Wohlberg and his wife, Sherry, usually host 22 people; this year it will be just them. “The social element will be sorely missed,” he said.
Officials at Baltimore Hebrew, a Reform temple, will stream a community seder April 9, as well as webcast elements of services.
Busch said he planned to lead a seder by conference call, connecting loved ones across state lines via Zoom and calling on individual participants to take turns leading the proceedings.
As for the services, he said everyone would miss the communal Torah reading and singing that normally fills the synagogue, which he said will be shuttered through Passover for the first time. It was founded in 1830.
Instead, temple rabbis and cantors will take turns streaming segments from their homes, encouraging the faithful to sing and pray along.
“We will not be perfect, but I’ve never led a perfect service, even in person,” he said. “And it’s part of religious life to forgive where errors may happen.”

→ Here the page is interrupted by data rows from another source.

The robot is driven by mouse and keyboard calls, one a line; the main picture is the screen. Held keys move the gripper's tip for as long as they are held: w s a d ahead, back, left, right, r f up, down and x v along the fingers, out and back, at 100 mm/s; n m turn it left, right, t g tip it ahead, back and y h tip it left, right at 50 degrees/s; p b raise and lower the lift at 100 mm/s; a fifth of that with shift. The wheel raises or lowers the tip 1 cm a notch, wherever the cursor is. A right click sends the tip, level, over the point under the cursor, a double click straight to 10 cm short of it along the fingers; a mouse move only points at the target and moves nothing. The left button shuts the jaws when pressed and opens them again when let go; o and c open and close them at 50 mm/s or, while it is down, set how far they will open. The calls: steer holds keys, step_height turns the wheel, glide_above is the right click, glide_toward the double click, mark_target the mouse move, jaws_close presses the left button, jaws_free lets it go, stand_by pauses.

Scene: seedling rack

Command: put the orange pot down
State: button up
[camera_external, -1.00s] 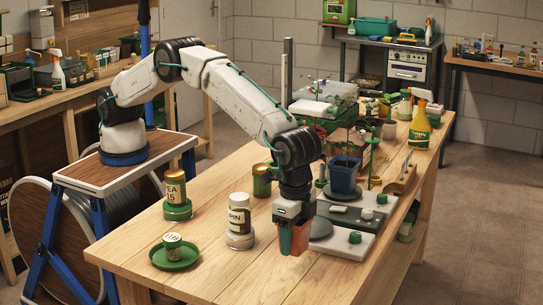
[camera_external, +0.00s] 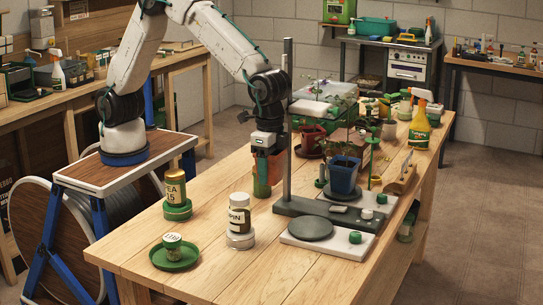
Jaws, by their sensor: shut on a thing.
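My gripper (camera_external: 266,152) is above the back left part of the wooden table (camera_external: 208,262), left of a tall grey post. It is shut on the orange pot (camera_external: 274,168), which hangs below the gripper body, partly covered by the green fingers. The pot looks upright. I cannot tell whether its bottom touches the table or is a little above it. The green jar that stood near this spot is not clearly seen behind the pot and gripper.
The post (camera_external: 288,120) rises from a dark base (camera_external: 322,210) close to the pot's right. A blue pot (camera_external: 344,178) and a reddish pot (camera_external: 312,140) with plants stand further right. A white-labelled jar (camera_external: 239,215) stands in front.

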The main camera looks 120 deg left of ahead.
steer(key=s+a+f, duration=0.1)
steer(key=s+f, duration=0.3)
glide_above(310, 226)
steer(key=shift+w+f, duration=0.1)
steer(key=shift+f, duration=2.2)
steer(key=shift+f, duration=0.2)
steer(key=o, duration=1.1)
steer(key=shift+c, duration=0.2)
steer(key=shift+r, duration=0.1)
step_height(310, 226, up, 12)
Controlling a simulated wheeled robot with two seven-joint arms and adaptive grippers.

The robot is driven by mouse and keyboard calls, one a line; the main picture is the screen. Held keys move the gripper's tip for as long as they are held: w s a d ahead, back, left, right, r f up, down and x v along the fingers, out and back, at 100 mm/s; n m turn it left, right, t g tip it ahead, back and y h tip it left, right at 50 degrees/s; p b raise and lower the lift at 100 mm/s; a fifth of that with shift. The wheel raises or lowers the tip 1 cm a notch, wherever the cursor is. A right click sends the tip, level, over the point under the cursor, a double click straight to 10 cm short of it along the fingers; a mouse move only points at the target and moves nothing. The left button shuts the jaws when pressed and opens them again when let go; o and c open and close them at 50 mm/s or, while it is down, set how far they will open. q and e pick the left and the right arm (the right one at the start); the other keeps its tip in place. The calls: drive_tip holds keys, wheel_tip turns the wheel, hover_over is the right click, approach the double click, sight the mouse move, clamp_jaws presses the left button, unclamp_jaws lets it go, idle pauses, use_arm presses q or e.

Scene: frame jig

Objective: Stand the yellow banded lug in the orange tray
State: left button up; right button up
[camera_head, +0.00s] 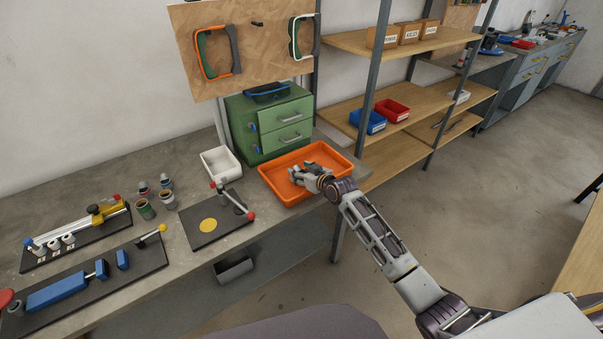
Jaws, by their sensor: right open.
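The orange tray (338,153) sits on the bench's right end. My right gripper (296,174) is over the tray, low and near its floor, with its fingers pointing left. It is open. I cannot make out a lug between or beside its fingers; the hand hides part of the tray. Several small banded cylinders stand on the bench to the left, one with a green band (146,209) and another beside it (168,201). Their bands are too small to tell a yellow one surely. My left gripper is not in view.
Jigs (87,280) fill the bench's left end.

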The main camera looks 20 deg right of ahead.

A few blocks from the Cathedral of Mary of Our Queen, a Catholic family that has served the parish for years has embraced that attitude.
Christina Gaarder said her husband, Jason, misses his duties as an usher; her 18-year-old daughter, Annemarie, her work helping organize the liturgy; and her sons Michael, 16, and J.P., 12, their roles as altar servers.
But they’ve watched every streamed 11 a.m. Mass since the ban on large gatherings. The archdiocese has “done a great job” of keeping church life going, she said, amid a difficult time she prays will soon pass.
Their plan is to enjoy as normal an Easter as possible.
“We’ll all get dressed up,” she said. “I’ll make a nice breakfast. We’ve already bought our leg of lamb to cook for dinner. We’ll carry on as many traditions as we can.”